* Start Information provided *

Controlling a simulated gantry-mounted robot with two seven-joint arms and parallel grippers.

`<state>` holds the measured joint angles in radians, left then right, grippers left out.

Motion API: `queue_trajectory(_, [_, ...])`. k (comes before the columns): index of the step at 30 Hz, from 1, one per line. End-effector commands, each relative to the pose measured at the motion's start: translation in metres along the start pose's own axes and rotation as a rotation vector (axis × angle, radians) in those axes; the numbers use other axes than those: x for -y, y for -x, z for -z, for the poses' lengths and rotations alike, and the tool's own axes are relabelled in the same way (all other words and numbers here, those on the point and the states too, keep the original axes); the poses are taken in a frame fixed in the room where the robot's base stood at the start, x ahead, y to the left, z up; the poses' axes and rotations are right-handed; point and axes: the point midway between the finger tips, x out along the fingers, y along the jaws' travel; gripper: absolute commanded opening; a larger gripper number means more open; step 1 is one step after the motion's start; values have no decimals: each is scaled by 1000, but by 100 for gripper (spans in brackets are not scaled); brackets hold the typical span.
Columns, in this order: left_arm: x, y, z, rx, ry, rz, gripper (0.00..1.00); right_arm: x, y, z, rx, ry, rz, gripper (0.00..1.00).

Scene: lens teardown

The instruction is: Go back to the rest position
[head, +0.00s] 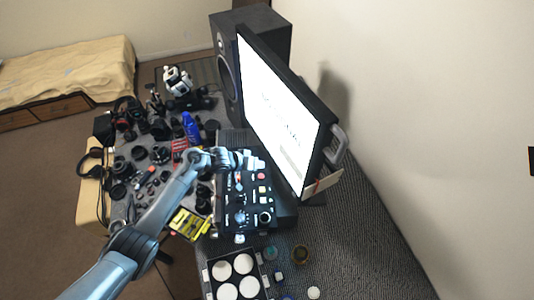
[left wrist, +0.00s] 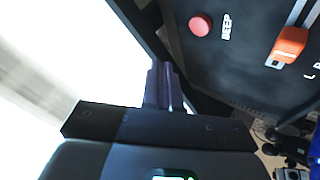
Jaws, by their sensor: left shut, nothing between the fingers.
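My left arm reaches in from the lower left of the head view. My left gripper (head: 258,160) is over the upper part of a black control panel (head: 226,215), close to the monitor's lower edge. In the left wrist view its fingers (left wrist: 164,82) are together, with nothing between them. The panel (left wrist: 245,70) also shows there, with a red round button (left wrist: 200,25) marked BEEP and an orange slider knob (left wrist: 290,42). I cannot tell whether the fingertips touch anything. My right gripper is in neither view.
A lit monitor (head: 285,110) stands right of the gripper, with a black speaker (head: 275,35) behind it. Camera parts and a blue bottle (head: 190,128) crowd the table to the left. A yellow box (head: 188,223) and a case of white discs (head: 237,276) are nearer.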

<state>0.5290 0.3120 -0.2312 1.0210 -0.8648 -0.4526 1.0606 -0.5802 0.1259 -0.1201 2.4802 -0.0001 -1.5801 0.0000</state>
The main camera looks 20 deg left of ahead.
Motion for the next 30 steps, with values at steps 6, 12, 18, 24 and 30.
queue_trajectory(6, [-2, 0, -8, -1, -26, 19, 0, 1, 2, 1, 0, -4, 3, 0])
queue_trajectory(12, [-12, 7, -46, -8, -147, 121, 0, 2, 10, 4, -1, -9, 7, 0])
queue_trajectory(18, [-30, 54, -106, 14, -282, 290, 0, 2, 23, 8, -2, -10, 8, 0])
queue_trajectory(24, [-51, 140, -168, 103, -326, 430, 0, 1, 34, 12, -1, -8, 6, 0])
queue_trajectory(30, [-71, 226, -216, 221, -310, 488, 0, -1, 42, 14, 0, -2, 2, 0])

* End Information provided *

Required task
From the very first line of the data through the line with "grippers left out." in it, please reproduce each line exactly and output nothing more.

Finished task
Controlling a simulated gantry-mounted robot with two seven-joint arms and parallel grippers.

`<state>` holds the measured joint angles in radians, left then right, grippers left out.

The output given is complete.